Year 1: $5.8 million
Year 2: $5.8 million
Year 3: $38.6 million
Year 4: $38.6 million

Obviously, reduce those later two years based on how much he’s offered (if he’s offered $7 million a year for four years, it’d be $5.8, $5.8, $8.2 and $8.2). But it shows how quickly the numbers can get nuts on the back end.

As for Lance Thomas, the Knicks are allowed to exceed the cap to give him a contract of roughly $5.8 million (the average salary – I don’t know precisely what that will be yet). If someone else offers more than that, well, the Knicks might be out of luck. Hopefully Thomas will repay the Knicks’ loyalty for giving him a guaranteed contract with a raise just because they liked him. And then if he signs a two-year deal for $12.6 million, he can have the second year be a player option and then he would have full Bird Rights next year, and the Knicks could re-sign him to a larger deal. Or maybe no one will offer him more than $5.8 million and we’re worrying for no reason.
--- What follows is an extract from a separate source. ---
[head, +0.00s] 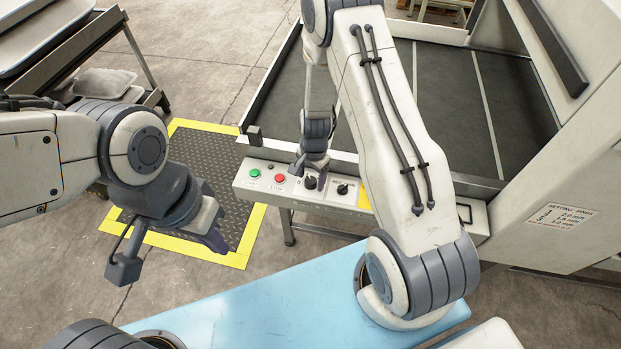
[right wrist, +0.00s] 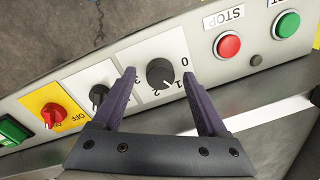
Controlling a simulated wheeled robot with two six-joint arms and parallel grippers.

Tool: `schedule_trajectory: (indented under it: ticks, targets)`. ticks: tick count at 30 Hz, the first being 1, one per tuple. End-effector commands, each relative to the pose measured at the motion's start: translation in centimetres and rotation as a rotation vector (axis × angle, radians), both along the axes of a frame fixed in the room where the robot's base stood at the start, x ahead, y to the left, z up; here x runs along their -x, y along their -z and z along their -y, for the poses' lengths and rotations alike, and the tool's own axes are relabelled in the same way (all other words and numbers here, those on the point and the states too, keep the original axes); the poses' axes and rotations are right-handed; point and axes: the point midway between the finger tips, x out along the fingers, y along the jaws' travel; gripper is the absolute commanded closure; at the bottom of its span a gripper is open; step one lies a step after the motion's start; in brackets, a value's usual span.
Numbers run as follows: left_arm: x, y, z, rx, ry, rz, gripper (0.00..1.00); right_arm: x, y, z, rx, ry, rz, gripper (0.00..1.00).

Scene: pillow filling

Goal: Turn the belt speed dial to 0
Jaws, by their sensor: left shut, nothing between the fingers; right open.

Okay, to recap, the Knicks currently have roughly $32,186,103 million to spend on two free agents, plus an extra roughly $3 million to spend on a single free agent (or two, but at that money, it’s tough to see you getting two guys for that little cash). It’s not going to be easy to add big time talent to this team, but it CAN be done! Let’s hope that they pull it off (again, this is conceding that they’re going to spend no matter what, so you might as well root for them to get good players in free agency)!
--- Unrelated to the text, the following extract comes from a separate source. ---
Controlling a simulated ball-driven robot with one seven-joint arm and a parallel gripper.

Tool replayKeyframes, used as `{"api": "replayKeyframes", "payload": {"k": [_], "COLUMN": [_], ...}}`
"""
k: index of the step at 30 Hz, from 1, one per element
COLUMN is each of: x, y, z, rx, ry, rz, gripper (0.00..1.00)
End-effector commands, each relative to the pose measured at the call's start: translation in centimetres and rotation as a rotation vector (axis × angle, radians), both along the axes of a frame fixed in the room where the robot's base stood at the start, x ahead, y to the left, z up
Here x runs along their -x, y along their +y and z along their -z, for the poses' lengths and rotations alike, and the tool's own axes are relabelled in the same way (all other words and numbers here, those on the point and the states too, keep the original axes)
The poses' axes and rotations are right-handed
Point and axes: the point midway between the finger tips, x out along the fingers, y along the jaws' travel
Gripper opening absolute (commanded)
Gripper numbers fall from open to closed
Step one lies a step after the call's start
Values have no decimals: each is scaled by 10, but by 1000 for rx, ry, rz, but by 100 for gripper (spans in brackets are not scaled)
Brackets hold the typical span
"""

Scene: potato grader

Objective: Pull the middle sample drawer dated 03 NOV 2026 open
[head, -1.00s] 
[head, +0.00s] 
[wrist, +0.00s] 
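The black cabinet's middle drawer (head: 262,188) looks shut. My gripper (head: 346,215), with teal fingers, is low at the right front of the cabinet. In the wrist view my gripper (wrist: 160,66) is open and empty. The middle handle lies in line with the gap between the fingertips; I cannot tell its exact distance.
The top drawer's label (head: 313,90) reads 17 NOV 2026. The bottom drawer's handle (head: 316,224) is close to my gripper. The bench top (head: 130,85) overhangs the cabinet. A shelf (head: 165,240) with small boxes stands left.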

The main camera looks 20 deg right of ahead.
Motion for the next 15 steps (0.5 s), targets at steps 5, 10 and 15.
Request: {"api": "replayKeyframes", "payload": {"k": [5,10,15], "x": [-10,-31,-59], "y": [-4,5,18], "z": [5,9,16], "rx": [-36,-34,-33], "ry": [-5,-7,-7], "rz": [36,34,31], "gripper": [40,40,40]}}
EDITED TO ADD: ClashFan correctly notes that if the Knicks sign Willy Hernangomez to a 4-year/$4.5 million contract, that $1.1 million would come out of the cap space. But since he would take up a roster spot, then only half of that $1.1 million would be an issue, so it would be roughly $31.6 million for two free agents.

EDITED TO ADD: Someone e-mailed me to ask if I could write the actual number that would be the most that the Knicks could possibly open up for two free agents if they did waive Calderon and trade O’Quinn for a pick. That number would $40.1 million.